### [TASK DETAILS]
Look for the string "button" in every line, and copy each line that has it.

### [COLLECTED DATA]
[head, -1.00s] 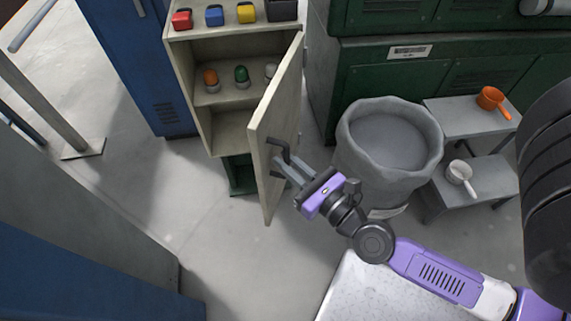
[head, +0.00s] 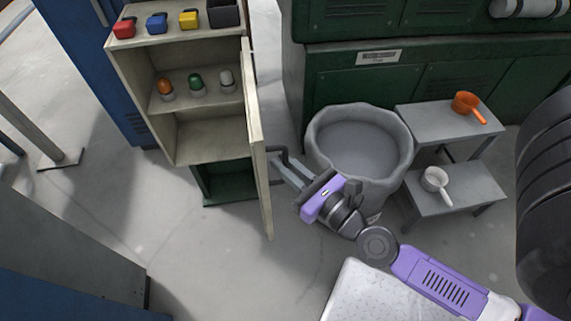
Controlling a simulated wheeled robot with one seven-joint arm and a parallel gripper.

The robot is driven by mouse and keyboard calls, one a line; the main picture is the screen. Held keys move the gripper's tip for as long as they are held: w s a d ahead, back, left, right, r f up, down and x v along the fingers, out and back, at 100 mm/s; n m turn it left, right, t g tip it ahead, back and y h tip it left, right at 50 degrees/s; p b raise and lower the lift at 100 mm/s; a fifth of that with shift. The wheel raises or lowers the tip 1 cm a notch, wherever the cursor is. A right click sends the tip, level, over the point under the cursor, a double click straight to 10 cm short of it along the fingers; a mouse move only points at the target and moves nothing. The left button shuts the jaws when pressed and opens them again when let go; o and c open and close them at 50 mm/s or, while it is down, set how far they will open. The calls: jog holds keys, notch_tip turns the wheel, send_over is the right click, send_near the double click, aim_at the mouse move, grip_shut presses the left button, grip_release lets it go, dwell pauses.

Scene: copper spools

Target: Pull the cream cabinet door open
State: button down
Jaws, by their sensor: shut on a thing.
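The cream cabinet (head: 140,62) stands at the upper left with its interior showing. Its cream door (head: 259,150) is hinged on the right side and stands wide open, seen nearly edge-on. A dark handle (head: 279,151) is on the door's right-hand face. My gripper (head: 281,168) is at this handle and shut on it, to the right of the door. The fingertips are partly hidden against the handle and door.
A grey tub (head: 402,150) stands close to the right of my gripper. Stepped grey shelves (head: 470,190) hold an orange pan (head: 468,105) and a white pan (head: 436,182). Several coloured items sit in and on the cabinet. The floor (head: 200,245) in front is clear.

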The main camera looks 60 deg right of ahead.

### [FINISHED TASK]
The robot is driven by mouse and keyboard calls, one a line; the main picture is the screen. Held keys move the gripper's tip for as long as they are held: w s a d ahead, back, left, right, r f up, down and x v along the fingers, out and back, at 100 mm/s; n m turn it left, right, t g tip it ahead, back and y h tip it left, right at 50 degrees/s; p b raise and lower the lift at 100 mm/s; a fifth of that with shift. The wheel raises or lowers the tip 1 cm a notch, wherever the cursor is. A right click sends the tip, level, over the point under the cursor, a double click straight to 10 cm short of it along the fingers; a mouse move only points at the target and moves nothing. The left button shuts the jaws when pressed and opens them again when let go; o and c open and close them at 50 mm/s or, while it is down, set how far they will open. The calls: jog holds keys, notch_tip turns the wheel, send_over is the right click, send_near the double click, aim_at the mouse move, grip_shut presses the left button, grip_release lets it go, dwell pauses.
State: button down

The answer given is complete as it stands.